If it cannot map the flat keywords via the thesaurus, they end up as individual keywords.

DigPeter

#6
Is this problem related to that discussed in https://www.photools.com/community/index.php?topic=12150.msg86287#msg86287 , to which I have not found a solution? 

jch2103

Quote from: DigPeter on January 29, 2022, 06:45:18 PM
Is this problem related to that discussed in https://www.photools.com/community/index.php?topic=12150.msg86287#msg86287 , to which I have not found a solution?

It may be, but that's one of the things I'm trying to figure out...
John

jch2103

#8
Quote from: Mario on January 29, 2022, 05:36:04 PM
But you show that ExifTool shows these flat keywords:
animals
bird
kestrel
american kestrel

and this hierarchical keyword:
animals|bird|kestrel|american kestrel

When IMatch imports the file, it imports both the flat and hierarchical keywords and consolidates.
If it cannot map the flat keywords via the thesaurus, they end up as individual keywords.

1. I entered the hierarchical keywords in IMatch for the NEF using the XMP::Lighroom\HierarchicalSubject tag; all 'flat' keywords were produced by IMatch.

2. Note that the exported JPG included only the hierarchical keyword w/o additional keyword levels before I clicked the 'pencil' for IM to perform a write.

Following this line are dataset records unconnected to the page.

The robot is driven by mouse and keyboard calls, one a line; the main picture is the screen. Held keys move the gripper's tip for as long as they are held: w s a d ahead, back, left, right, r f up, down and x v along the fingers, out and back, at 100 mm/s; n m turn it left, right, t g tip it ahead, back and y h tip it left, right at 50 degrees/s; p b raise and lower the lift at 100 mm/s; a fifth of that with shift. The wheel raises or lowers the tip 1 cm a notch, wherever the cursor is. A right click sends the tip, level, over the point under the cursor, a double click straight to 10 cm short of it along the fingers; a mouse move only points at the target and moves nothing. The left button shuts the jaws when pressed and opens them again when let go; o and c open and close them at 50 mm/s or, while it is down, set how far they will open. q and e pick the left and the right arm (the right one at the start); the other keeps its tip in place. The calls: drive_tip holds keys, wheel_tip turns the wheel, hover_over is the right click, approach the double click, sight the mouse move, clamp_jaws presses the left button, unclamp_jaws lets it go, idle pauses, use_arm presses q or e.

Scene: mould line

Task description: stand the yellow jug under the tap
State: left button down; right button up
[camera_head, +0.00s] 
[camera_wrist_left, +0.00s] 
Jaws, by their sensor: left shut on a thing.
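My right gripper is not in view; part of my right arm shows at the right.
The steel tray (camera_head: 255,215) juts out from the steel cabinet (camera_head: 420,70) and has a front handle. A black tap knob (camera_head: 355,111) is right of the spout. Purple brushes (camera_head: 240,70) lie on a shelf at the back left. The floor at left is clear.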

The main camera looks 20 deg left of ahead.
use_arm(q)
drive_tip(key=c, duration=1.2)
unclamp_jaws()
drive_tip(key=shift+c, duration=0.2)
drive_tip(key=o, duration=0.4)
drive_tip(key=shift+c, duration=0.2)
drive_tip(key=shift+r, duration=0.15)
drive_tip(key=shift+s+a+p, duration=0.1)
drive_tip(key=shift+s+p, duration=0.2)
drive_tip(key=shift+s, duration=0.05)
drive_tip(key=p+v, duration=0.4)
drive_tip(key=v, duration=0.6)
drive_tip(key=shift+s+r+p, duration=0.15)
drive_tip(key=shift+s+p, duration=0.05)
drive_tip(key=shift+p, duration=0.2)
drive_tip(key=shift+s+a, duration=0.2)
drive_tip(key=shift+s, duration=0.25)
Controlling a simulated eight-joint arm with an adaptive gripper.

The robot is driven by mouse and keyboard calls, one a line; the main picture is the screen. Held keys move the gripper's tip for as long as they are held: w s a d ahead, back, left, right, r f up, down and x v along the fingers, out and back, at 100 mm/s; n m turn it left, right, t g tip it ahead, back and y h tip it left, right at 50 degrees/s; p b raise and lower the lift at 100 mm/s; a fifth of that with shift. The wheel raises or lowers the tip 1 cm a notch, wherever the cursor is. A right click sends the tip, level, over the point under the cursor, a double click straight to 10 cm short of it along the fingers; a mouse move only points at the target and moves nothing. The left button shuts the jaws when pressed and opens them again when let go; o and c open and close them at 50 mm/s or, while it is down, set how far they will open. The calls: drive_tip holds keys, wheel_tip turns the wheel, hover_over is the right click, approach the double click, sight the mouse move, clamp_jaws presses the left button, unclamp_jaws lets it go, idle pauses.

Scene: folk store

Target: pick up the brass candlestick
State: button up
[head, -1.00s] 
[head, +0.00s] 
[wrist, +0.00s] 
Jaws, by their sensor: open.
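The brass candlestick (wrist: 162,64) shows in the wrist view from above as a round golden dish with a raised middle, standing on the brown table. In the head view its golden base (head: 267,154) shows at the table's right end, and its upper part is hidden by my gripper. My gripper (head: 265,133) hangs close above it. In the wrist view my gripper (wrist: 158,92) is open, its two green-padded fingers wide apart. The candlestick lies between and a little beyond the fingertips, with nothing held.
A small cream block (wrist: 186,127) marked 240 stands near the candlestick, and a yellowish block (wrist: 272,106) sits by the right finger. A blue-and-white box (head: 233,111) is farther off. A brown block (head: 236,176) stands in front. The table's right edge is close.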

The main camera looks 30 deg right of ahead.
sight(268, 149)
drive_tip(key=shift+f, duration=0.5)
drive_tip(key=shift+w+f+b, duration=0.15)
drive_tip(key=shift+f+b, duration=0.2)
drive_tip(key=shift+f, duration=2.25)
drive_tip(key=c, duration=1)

3. In fact, my thesaurus Manager includes the entire hierarchical sequence above. So IMatch should have mapped the hierarchical sequence and not added duplications.
[2 - "What"]
...
[Nouns]
animals
{animal}
...
bird
...
kestrel
american kestrel


4. I've routinely added hierarchical keywords via a metadata panel that didn't exist in my thesaurus, but without this problem. My Metadata Settings match the default shown in the Help. See screenshot.

5. See JohnZeman's comment above. I've also seen this behavior although I haven't documented it.

So there seems to be a problem somewhere in IM's hierarchical keyword handling. Has IM keyword handling changed? Or perhaps something in ExifTool? Is something else going on?

John

JohnZeman

I believe I have solved this problem, at least it appears I have solved my version of the problem.

And it is indeed caused by PhotoLab 5.

As a test I went outside this afternoon and took 5 CR3 photos and assigned the

Things|Our Things|Garden Shed

Keyword to them.  Verified the keywords and other metadata looked good in IMatch then I sent those CR3 images to PhotoLab 5 for processing.

I didn't touch or even look at the keywords or any metadata in PhotoLab, I just optimized the images and exported them as 16 bit TIFs back to IMatch.

After IMatch imported the PhotoLab processed TIFs the keywords now show

Things
Our Things
Things|Our Things|Garden Shed

The Solution

Starting all over again with the same CR3 images I deleted those 5 TIFs from IMatch and went back to PhotoLab and exported those 5 images again as 16 bit TIFs but this time I unchecked the option to export the keywords with the TIFs (see attached screenshot).

After exporting the TIFs to IMatch a second time I used IMatch to verify that no keywords were in any of the 5 TIF images.

So far so good.

Then I sent those 5 exported TIFs without keywords to Affinity Photo and did my final processing, exporting the optimized images as high resolution JPGs to IMatch.

IMatch imported the JPGs and because I use versions IMatch propagated the metadata including the keywords from the original master CR3 images to the JPGs.

So in the end the only keyword in those 5 JPGs was the correct

Things|Our Things|Garden Shed

All looks good and everyone lived happily ever after.  ;D

jch2103

Quote from: JohnZeman on January 29, 2022, 10:59:45 PM
I believe I have solved this problem, at least it appears I have solved my version of the problem.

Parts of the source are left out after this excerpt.